冷蔵庫を処分する前に、やっておくべきことを知りたいです。

特に大切なのが、水抜き・霜取りです。事前の準備を怠ると、後で冷蔵庫から水漏れする可能性があります。

ここでは、冷蔵庫を処分する前にやるべきことを3つ紹介します。

冷蔵庫の電源は前日のうちに切っておく

まずは、処分に出す前日のうちに電源プラグを抜き、冷蔵庫の電源を切っておきましょう。

冷蔵庫の電源を切ると、冷凍庫内部の霜が溶け出し、蒸発皿にたまります。冷蔵庫の水抜き・霜取りをする上で、最初に必要な工程です。

霜はすぐには溶けないため、遅くとも冷蔵庫を処分する前日までに電源を切っておく必要があります。

冷蔵庫の中身は事前に空にしておく

また冷蔵庫の中身は、処分する前に空にしておきましょう。

ほとんどの不用品回収業者は、ホームページなどで冷蔵庫の中に入っているものを捨ててから処分に出すように注意書きをしています。冷蔵庫の中身が入ったままだと、回収業者に運搬を拒否されてしまうかもしれません。

特に夏場は、冷蔵庫の中身が運搬中に腐敗し、ニオイを発生させる恐れがあります。冷蔵庫の中身を事前に空にしてから回収してもらいましょう。

水がこぼれないように水抜き・霜取りを行う

冷蔵庫を処分する前に必ずしておかなければならないのが、水抜き・霜取りと呼ばれる作業です。

霜取りとは、冷凍庫内部の霜や氷を溶かす作業です。冷蔵庫の電源を抜き、霜取りを行いましょう。最近の冷蔵庫には、自動霜取り機能が付いている製品も多いため、自動的に庫内の霜を除去できます。

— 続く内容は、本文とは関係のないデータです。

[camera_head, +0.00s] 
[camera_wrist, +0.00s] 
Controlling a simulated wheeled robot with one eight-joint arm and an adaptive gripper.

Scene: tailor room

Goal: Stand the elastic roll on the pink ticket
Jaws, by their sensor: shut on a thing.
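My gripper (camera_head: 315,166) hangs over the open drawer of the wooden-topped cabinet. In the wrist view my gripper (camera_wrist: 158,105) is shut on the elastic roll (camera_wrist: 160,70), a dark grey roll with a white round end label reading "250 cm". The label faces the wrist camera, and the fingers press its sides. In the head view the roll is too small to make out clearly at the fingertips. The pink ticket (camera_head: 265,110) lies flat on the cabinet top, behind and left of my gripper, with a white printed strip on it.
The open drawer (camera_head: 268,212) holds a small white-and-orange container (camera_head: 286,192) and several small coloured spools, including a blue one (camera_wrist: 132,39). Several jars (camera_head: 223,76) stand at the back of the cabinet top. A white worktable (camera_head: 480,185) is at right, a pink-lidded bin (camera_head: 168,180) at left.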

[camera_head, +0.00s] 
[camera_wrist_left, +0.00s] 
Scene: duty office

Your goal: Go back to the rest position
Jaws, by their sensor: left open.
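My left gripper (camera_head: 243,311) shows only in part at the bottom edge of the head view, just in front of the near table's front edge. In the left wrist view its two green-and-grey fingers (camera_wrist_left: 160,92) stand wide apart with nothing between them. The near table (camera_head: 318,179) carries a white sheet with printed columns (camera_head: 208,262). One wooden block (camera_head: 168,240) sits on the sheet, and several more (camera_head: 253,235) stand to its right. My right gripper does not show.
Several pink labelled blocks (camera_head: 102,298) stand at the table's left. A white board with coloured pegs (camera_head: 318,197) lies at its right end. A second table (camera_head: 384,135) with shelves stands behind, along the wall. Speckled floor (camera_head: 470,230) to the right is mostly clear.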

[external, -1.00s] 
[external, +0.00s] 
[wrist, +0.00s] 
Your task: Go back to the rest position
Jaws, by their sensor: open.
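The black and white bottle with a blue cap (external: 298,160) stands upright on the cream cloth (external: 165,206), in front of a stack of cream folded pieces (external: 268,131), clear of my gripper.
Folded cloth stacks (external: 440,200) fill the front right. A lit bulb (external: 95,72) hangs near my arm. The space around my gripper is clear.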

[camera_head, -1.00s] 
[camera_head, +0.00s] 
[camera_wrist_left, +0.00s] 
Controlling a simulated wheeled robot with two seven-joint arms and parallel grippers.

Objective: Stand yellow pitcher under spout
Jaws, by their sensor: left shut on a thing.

霜取りを行ったら、蒸発皿や水受けトレイにたまった水を捨てましょう。この作業を「水抜き」と言います。

水抜き・霜取りをせずに冷蔵庫を捨てると、運搬中に水漏れが発生する場合があるため、必ず行いましょう。

事前にしっかりと準備をしてから、冷蔵庫を引き取ってもらおうと思います。

水抜き・霜取りをしていないと、冷蔵庫の回収を拒否される場合もあります。遅くとも前日までに冷蔵庫の電源を切っておいてください。

冷蔵庫は法律を守り、正しく処分する必要がある

冷蔵庫は家電リサイクル法の対象品です。不要になった冷蔵庫を処分する場合は、リサイクル料金と収集運搬料金を支払う必要があります。

ただし、まだ使える冷蔵庫を売却(リユース)する場合、リサイクル料金はかかりません。冷蔵庫の買取にも対応している不用品回収業者を利用するとよいでしょう。